==== SOURCE DATA

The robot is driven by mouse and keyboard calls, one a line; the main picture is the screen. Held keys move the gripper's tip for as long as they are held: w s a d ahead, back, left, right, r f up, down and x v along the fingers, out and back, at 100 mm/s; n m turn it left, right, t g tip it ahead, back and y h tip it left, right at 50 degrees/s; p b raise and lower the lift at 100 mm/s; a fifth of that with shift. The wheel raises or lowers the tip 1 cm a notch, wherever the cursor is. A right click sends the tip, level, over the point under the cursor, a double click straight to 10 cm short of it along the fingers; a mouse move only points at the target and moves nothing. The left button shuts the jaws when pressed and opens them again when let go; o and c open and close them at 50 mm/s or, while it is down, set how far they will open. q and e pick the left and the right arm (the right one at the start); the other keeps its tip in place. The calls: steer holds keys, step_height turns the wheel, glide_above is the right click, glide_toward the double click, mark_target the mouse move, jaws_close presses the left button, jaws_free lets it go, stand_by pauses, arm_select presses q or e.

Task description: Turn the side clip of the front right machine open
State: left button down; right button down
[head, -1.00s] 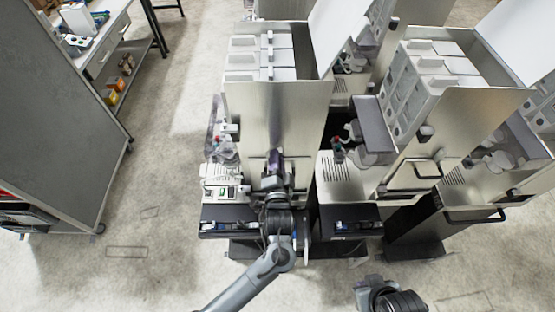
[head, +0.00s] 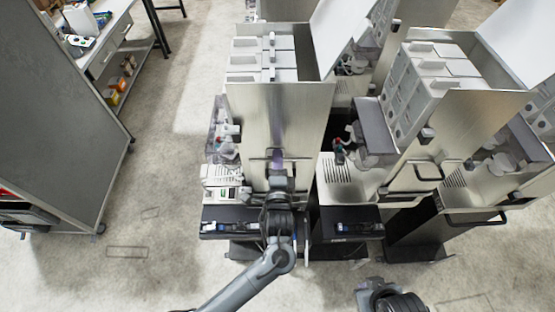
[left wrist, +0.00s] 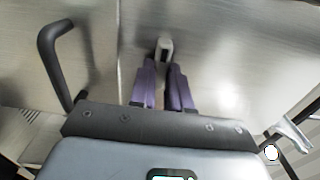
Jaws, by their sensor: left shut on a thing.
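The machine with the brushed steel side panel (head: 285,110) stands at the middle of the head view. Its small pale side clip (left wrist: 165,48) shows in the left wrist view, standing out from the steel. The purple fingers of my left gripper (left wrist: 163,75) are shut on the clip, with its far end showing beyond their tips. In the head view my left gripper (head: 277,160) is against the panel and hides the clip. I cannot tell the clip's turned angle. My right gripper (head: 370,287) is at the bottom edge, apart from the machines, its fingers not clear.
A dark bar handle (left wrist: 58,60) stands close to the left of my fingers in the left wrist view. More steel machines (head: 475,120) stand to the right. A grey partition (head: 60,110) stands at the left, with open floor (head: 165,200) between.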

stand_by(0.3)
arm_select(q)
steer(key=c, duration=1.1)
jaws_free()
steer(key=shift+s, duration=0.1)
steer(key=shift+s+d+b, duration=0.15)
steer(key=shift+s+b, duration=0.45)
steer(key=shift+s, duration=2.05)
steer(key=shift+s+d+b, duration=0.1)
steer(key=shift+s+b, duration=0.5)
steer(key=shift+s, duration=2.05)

========

WORK INSTRUCTIONS:
Keep the pictures out of the copy and write out the data exactly as it stands.

FINISHED ANSWER:
The robot is driven by mouse and keyboard calls, one a line; the main picture is the screen. Held keys move the gripper's tip for as long as they are held: w s a d ahead, back, left, right, r f up, down and x v along the fingers, out and back, at 100 mm/s; n m turn it left, right, t g tip it ahead, back and y h tip it left, right at 50 degrees/s; p b raise and lower the lift at 100 mm/s; a fifth of that with shift. The wheel raises or lowers the tip 1 cm a notch, wherever the cursor is. A right click sends the tip, level, over the point under the cursor, a double click straight to 10 cm short of it along the fingers; a mouse move only points at the target and moves nothing. The left button shuts the jaws when pressed and opens them again when let go; o and c open and close them at 50 mm/s or, while it is down, set how far they will open. q and e pick the left and the right arm (the right one at the start); the other keeps its tip in place. The calls: steer holds keys, step_height turns the wheel, glide_above is the right click, glide_toward the double click, mark_target the mouse move, jaws_close presses the left button, jaws_free lets it go, stand_by pauses, arm_select presses q or e.

Task description: Turn the side clip of the front right machine open
State: left button down; right button down
[head, -1.00s] 
[head, +0.00s] 
[left wrist, +0.00s] 
Jaws, by their sensor: left shut on a thing.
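The machine with the brushed steel side panel (head: 285,110) stands at the middle of the head view. Its small pale side clip (left wrist: 165,48) shows in the left wrist view, standing out from the steel. The purple fingers of my left gripper (left wrist: 163,75) are shut on the clip, with its far end showing beyond their tips. In the head view my left gripper (head: 277,160) is against the panel and hides the clip. I cannot tell the clip's turned angle. My right gripper (head: 370,287) is at the bottom edge, apart from the machines, its fingers not clear.
A dark bar handle (left wrist: 58,60) stands close to the left of my fingers in the left wrist view. More steel machines (head: 475,120) stand to the right. A grey partition (head: 60,110) stands at the left, with open floor (head: 165,200) between.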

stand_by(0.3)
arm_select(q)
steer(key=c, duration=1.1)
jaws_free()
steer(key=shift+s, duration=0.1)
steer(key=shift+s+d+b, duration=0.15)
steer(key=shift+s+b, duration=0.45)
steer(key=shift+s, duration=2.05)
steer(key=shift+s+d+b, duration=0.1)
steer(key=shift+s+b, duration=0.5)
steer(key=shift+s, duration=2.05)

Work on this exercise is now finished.